GP: Some characteristics that I have learned from Frida and embody for this role are her courage, her bravery, her love for the arts, and her love for her roots as a Mexican. Nilo Cruz and Gabriela Lena have done excellent work together, so I see how I can portray Frida’s essence based on the music. This opera is a beautiful and organic embroidery that combines balanced and poetic.
Frida is also a bit mischievous and makes jokes that bring her personality to life. I enjoy portraying her as happy and fun in this way. Even though she was petite and suffered a lot in her life, Frida was eager to live her life to its fullest. I want to portray her internal strength and connect the audience with how she overcame hardships.
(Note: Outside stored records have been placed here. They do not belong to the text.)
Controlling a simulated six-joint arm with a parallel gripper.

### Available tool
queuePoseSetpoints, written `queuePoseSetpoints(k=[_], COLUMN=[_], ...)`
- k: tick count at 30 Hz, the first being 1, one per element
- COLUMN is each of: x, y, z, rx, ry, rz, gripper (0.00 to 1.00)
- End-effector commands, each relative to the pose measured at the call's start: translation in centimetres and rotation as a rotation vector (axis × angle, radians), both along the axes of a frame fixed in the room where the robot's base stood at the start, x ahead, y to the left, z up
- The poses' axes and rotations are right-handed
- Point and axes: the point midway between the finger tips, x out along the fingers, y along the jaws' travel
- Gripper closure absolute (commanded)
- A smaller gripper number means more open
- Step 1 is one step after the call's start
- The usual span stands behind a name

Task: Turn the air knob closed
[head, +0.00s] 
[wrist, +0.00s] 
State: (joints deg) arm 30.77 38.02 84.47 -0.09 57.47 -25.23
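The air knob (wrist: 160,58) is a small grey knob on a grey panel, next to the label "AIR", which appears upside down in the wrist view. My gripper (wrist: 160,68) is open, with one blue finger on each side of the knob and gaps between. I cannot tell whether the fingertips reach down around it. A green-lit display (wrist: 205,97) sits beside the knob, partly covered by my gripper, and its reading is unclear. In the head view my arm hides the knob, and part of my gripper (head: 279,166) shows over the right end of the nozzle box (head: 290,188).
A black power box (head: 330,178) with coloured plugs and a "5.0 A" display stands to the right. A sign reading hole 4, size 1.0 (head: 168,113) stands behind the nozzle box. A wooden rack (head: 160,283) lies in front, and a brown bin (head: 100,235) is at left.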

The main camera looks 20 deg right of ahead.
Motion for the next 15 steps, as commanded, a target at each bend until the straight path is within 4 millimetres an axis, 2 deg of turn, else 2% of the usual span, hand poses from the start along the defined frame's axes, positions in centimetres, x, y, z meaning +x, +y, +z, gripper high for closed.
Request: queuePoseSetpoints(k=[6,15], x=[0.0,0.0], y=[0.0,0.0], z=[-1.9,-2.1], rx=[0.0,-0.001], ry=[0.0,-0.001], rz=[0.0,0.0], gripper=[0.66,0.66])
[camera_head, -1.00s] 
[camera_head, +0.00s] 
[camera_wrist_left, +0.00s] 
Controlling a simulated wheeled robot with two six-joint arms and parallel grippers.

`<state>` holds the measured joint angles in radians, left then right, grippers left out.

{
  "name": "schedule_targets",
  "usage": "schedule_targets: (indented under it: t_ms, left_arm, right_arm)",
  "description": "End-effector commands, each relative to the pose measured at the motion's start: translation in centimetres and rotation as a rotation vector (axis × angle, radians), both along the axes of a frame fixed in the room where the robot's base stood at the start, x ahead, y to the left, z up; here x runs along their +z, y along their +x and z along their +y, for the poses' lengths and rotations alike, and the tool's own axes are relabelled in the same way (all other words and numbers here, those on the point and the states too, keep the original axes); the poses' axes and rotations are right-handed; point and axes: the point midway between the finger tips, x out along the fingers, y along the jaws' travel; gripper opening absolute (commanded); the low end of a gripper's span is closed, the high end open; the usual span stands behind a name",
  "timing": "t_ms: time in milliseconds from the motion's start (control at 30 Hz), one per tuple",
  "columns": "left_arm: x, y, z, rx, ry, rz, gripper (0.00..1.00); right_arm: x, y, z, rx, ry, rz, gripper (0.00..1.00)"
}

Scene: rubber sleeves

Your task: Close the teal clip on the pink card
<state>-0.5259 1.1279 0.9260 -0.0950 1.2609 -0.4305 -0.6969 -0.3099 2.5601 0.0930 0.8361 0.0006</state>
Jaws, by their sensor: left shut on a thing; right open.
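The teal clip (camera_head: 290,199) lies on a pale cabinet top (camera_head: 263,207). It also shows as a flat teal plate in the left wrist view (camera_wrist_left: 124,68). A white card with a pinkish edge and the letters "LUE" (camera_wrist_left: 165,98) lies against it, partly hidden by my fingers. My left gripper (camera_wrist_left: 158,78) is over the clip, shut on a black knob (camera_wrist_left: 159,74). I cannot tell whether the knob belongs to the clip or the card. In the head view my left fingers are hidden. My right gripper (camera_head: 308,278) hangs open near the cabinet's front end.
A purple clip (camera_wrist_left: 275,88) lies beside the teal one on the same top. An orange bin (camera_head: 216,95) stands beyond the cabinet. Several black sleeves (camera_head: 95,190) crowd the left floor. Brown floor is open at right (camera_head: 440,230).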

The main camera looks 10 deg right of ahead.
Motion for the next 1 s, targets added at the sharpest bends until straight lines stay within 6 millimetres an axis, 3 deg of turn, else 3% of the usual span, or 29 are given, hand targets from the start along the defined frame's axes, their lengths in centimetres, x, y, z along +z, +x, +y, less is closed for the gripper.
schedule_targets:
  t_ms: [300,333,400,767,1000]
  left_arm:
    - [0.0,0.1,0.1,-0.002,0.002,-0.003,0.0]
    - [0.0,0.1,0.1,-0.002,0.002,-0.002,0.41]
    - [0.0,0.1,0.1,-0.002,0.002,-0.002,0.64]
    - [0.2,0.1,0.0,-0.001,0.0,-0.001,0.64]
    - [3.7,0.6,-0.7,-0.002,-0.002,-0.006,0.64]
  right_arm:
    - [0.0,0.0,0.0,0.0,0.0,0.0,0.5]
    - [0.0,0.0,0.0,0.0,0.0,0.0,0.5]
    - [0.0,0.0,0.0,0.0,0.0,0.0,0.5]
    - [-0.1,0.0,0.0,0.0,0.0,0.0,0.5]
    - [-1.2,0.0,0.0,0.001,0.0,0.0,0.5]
She never wanted to be a victim, which is important for me to highlight through this role.
OW: Is there a quality you connect with most in your role as Diego?
AD: Yes, I connect well with how Diego worked and physically represented himself as a strong person. He had tremendous strength, and I feel I am learning how to express this through my voice in this role and in a new way. He was such a powerful presence. For example, he never did anything small. When he painted, he PAINTED. His charm and strength took him very far in his life.
OW: What will audience members take away from this opera?
GP: I want to invite everyone to come to see this opera. It is like traveling back to Mexico in the 1940s and 1950s. There is so much beauty and culture wrapped up in magical moments with the music and the stage. The music’s rhythms and colors are for everyone to enjoy. I am so happy to be a part of this and be responsible for Frida’s role. I am very grateful to all.
AD: I am very lucky to be doing what I am doing. I think audience members will feel my dedication to this role. This is my 56th role, and the part is very special to me. I think vocally free. Whereas I normally perform Verdi, this new opera is refreshing for me. I am very excited! I also dedicate my life to music and my family, and if someone connects with my work in this way while hearing me sing this music, then this is wonderful because I sing for them too.